Ces élèves se vivaient « nuls en maths », ils avaient des difficultés à manier et ordonner les grands nombres et à traiter des problèmes, surtout ceux relevant de la multiplication et de la division. Maria, Tiger et Fayssal ont donc fait un travail autour des grands nombres et de situations problèmes avec moi tout au long de l’année.
 

Quand est venu le moment de préparer une activité à présenter au forum des sciences, je leur ai proposé de faire calculer aux visiteurs combien il y avait de sucres dans une pyramide (avec une base de 20 sucres sur 20, étage suivant de 19 sur 19…).

 

Bien sûr, nous construirions la pyramide sur notre stand.
 

Anticiper :

Il a donc fallu imaginer comment allait être cette pyramide car nous ne pouvions pas la réaliser à l’avance puis la transporter.
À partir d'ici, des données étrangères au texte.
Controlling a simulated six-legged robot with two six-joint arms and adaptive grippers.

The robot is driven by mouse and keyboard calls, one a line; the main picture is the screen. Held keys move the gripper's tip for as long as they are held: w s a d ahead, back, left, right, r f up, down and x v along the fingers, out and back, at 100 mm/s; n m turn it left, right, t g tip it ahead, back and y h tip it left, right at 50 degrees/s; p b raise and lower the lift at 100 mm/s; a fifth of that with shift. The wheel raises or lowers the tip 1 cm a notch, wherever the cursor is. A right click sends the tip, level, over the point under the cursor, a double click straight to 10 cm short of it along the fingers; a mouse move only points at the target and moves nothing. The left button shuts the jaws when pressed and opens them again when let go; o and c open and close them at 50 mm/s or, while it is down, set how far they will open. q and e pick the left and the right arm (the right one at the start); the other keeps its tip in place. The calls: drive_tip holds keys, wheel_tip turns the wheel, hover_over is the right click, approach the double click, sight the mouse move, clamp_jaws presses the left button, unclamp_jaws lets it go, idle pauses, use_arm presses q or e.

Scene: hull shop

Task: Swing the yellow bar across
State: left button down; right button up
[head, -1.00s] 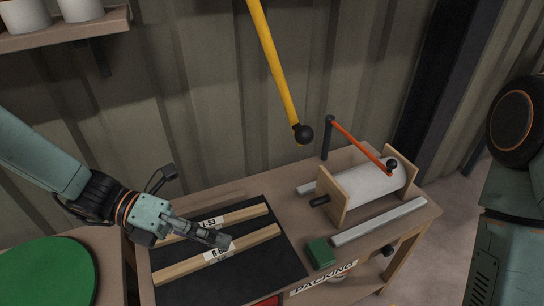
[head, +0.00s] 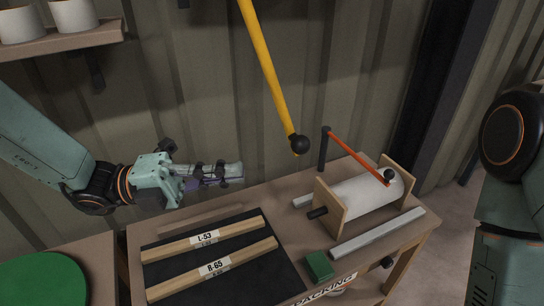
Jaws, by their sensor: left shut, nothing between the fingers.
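The yellow bar (head: 266,71) hangs down from the top edge of the head view, slanting a little to the right. Its lower end carries a black ball knob (head: 298,145); its upper end is out of view. My left gripper (head: 240,174) is shut and empty. It is left of the knob and a little lower in the picture, apart from the bar, and points to the right. My right arm shows at the right edge, but its gripper is out of view.
A bench holds a black mat (head: 233,275) with two labelled wooden strips, a white roll (head: 366,197) between wooden ends, an orange lever (head: 357,154), a grey rail (head: 378,233) and a green block (head: 319,266). A shelf with white pots (head: 74,15) is upper left. A green disc (head: 42,280) lies lower left.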

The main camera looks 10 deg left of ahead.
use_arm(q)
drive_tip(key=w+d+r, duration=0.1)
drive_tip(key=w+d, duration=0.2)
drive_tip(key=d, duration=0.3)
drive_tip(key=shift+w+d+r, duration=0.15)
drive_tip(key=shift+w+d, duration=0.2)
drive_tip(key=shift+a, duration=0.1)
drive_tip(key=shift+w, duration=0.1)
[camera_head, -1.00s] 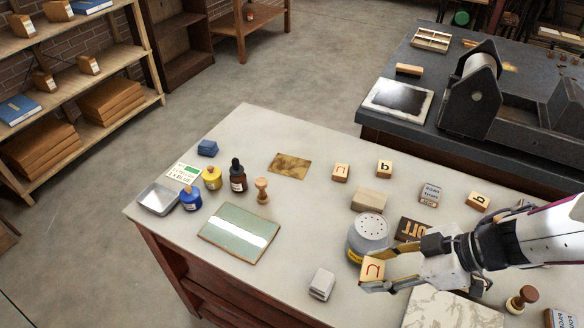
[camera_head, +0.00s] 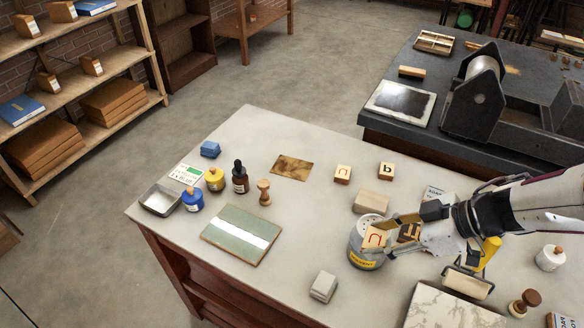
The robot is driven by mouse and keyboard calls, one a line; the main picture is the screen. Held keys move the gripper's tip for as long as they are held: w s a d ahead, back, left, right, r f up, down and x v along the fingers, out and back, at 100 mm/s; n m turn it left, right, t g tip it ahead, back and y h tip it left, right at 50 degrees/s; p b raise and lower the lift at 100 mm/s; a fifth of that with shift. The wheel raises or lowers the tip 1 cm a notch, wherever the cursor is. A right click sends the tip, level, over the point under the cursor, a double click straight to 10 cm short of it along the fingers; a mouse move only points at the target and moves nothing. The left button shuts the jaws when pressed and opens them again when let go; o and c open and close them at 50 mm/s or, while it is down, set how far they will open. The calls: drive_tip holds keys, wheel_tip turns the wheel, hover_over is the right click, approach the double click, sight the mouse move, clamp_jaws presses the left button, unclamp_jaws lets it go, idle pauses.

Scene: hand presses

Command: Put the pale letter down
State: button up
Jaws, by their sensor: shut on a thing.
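The pale letter block (camera_head: 375,238) with a red letter is held at the tips of my gripper (camera_head: 385,235). It shows in front of the grey tin with a yellow label (camera_head: 366,260). I cannot tell whether it touches the tin. My gripper is shut on the block and comes in from the right. Two other pale letter blocks lie on the table, one with a red letter (camera_head: 343,174) and one with a black letter (camera_head: 386,171). A darker block behind my gripper is partly hidden.
A plain wooden block (camera_head: 372,201), a grey block (camera_head: 323,286), a roller with a yellow handle (camera_head: 468,284), a marbled sheet (camera_head: 450,308) and a white jar (camera_head: 550,258) surround the gripper. The pale table (camera_head: 310,235) is clear left of the tin.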

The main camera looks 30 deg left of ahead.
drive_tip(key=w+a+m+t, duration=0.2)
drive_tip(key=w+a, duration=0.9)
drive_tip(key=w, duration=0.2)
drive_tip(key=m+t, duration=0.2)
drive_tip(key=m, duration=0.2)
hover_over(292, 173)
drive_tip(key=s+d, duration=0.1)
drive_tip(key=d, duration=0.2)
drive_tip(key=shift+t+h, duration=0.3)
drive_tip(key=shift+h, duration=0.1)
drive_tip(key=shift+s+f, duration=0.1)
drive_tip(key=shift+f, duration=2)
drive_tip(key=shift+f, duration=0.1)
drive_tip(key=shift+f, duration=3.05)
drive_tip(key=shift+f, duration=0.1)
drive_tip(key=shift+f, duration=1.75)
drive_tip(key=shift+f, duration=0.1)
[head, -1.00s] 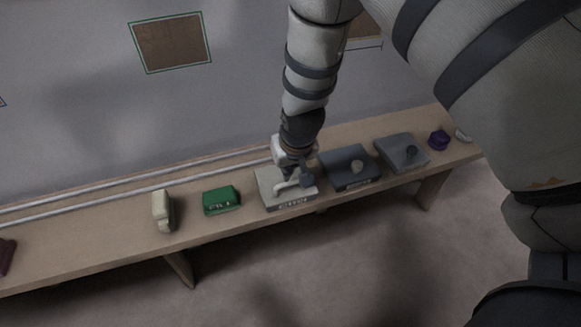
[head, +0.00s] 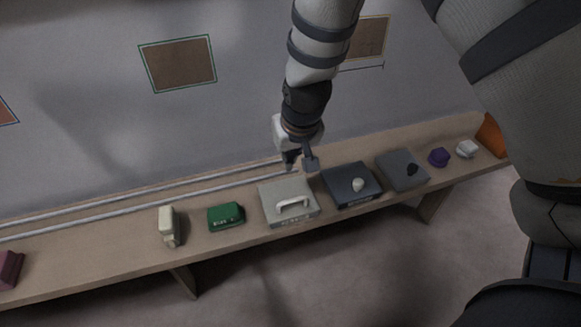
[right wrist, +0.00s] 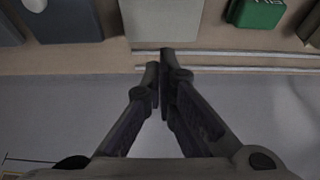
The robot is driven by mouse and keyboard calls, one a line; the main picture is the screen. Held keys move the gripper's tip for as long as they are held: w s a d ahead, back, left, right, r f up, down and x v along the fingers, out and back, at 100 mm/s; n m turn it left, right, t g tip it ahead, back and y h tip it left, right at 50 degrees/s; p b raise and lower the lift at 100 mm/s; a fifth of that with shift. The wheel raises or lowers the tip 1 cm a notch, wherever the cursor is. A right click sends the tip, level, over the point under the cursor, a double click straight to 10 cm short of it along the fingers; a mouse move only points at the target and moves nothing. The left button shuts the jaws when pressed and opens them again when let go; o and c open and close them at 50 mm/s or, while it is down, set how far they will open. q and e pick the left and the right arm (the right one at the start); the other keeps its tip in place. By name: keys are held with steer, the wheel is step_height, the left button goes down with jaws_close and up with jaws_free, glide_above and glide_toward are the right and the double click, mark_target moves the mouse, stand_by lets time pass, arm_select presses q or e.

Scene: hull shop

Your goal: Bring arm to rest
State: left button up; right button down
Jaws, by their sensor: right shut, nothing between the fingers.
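My right arm comes down from the top of the head view. Its gripper (head: 301,166) is above the back of the bench, just behind a pale grey box with a white handle (head: 292,206). In the right wrist view the two fingers (right wrist: 162,62) come together at the tips, shut with nothing between them. The pale box (right wrist: 161,20) shows beyond the fingertips there, apart from them. My left gripper is in neither view.
Floor in front is clear.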

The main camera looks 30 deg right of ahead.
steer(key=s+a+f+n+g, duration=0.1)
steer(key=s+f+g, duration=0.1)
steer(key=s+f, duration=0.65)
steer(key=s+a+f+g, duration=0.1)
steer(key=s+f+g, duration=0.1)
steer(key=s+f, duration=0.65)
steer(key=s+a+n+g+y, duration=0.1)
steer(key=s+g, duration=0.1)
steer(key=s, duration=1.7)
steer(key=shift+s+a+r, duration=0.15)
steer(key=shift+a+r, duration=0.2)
Nous avons donc construit quelques petites pyramides avec des cubes pour visualiser la structure d’une pyramide composée de carrés successifs.

Ensuite nous nous sommes demandés combien de sucres il nous faudrait pour faire la base (un carré plein de 20 sucres de côté). Les élèves ont vite été d’accord, il fallait 80 sucres (20 + 20 + 20 + 20).

Je leur ai donc demandé de la dessiner sur papier quadrillé et de vérifier leur résultat. L’erreur leur a vite « sauté aux yeux » et nous avons donc effectué la multiplication et en avons profité pour revoir la « règle des zéros ». Ensuite le dessin a encore été utilisé pour les 2 étages suivants puis les élèves ont pu s’en passer.


Au passage ils ont donc revu la technique opératoire de la multiplication et abordé la notion de carré d’un nombre.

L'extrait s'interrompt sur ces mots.